----- PROVIDED MATERIAL -----
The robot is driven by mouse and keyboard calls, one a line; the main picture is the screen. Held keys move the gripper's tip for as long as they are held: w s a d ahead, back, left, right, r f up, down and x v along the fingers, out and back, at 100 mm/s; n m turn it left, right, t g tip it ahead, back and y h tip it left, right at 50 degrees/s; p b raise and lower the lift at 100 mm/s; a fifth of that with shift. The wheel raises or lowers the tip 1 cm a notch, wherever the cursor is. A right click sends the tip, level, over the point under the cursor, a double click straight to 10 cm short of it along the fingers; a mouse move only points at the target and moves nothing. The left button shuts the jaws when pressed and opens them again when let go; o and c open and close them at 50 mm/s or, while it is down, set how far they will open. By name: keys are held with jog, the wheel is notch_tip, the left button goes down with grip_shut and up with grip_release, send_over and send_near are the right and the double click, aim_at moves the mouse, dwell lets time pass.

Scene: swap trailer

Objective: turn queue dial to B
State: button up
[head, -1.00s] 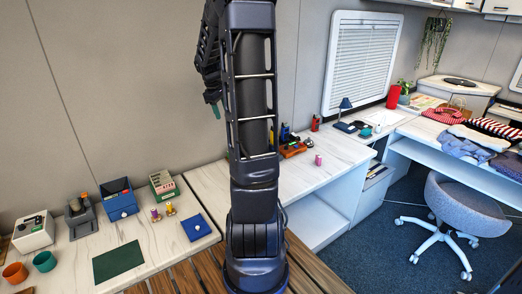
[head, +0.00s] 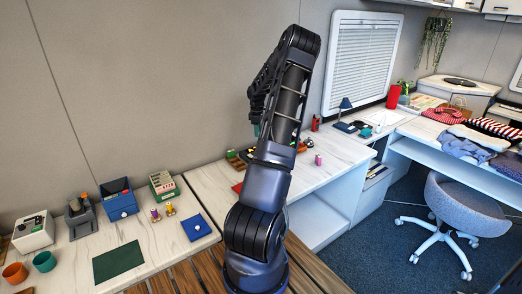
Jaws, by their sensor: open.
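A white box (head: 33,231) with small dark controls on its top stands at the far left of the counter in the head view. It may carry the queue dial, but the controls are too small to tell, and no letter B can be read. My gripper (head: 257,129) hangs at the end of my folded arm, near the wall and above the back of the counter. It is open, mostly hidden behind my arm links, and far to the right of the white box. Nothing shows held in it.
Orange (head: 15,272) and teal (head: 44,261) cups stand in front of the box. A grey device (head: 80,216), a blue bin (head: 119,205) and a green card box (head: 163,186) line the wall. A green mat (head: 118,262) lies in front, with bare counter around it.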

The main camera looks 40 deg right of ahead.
-----
----- PROVIDED MATERIAL -----
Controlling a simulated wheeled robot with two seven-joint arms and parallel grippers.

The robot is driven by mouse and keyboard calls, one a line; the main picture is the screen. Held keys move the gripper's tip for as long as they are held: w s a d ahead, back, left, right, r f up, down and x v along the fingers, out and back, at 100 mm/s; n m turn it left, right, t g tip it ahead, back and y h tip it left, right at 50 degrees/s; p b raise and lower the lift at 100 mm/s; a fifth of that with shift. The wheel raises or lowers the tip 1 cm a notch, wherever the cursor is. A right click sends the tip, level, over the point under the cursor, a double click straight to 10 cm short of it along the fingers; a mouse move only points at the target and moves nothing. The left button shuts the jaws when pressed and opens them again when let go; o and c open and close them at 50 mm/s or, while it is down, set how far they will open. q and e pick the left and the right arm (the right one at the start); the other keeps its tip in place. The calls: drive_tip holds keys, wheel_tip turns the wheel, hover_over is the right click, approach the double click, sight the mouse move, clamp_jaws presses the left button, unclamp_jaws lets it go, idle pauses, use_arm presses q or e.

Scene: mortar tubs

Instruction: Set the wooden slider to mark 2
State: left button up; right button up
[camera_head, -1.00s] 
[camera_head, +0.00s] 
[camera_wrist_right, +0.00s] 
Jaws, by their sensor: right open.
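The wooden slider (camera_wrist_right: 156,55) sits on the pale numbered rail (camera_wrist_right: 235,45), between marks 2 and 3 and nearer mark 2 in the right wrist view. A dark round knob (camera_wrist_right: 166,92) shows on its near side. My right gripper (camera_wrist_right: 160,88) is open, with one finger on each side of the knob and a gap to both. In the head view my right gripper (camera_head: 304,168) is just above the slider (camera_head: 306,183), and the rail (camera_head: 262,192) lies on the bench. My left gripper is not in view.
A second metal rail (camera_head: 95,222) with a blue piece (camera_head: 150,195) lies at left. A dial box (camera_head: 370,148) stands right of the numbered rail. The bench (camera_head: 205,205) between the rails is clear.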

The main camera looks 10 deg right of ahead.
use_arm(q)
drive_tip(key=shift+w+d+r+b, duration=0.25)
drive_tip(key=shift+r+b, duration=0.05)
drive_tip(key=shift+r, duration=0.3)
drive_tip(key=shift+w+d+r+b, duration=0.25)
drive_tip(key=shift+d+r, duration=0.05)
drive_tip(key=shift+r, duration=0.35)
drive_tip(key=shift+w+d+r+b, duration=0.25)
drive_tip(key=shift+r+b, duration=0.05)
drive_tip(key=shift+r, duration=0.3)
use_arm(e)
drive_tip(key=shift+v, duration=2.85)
-----
----- PROVIDED MATERIAL -----
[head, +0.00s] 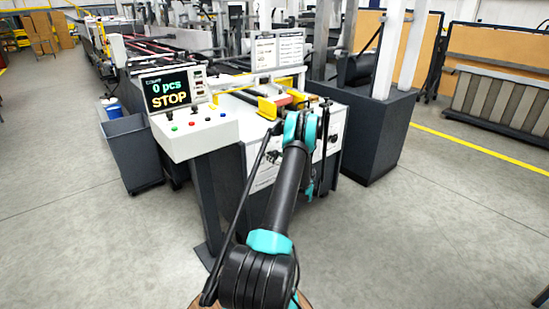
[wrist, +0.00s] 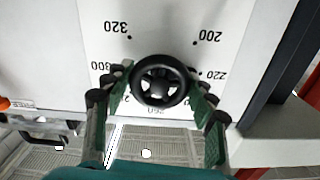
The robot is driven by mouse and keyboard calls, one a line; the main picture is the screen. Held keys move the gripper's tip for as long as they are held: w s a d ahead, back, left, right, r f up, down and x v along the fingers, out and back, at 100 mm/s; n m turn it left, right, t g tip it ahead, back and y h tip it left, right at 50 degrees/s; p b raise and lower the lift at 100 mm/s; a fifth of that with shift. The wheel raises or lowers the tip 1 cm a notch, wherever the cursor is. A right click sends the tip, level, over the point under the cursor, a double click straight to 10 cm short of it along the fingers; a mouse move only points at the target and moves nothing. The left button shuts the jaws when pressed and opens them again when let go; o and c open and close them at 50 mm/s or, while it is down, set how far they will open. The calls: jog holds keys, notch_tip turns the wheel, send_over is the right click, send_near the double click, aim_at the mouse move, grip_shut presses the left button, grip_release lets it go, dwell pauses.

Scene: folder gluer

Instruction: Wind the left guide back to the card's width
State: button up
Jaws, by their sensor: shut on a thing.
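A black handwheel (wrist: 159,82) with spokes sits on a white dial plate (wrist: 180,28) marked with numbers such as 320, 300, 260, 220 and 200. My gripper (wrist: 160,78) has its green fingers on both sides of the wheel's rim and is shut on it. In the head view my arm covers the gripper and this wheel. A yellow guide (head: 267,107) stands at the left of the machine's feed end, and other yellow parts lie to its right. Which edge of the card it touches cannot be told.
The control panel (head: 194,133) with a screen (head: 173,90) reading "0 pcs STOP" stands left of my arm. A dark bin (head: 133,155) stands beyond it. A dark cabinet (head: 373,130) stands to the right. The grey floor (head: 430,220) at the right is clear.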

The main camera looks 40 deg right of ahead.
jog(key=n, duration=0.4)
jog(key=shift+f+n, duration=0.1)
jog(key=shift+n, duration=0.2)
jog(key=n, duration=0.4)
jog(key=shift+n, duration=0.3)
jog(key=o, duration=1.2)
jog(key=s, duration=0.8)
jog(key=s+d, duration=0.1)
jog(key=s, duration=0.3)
-----
YOUR TASK
From the records above, pick out and copy each line holding the word "Instruction".

WRITTEN ANSWER
Instruction: Set the wooden slider to mark 2
Instruction: Wind the left guide back to the card's width

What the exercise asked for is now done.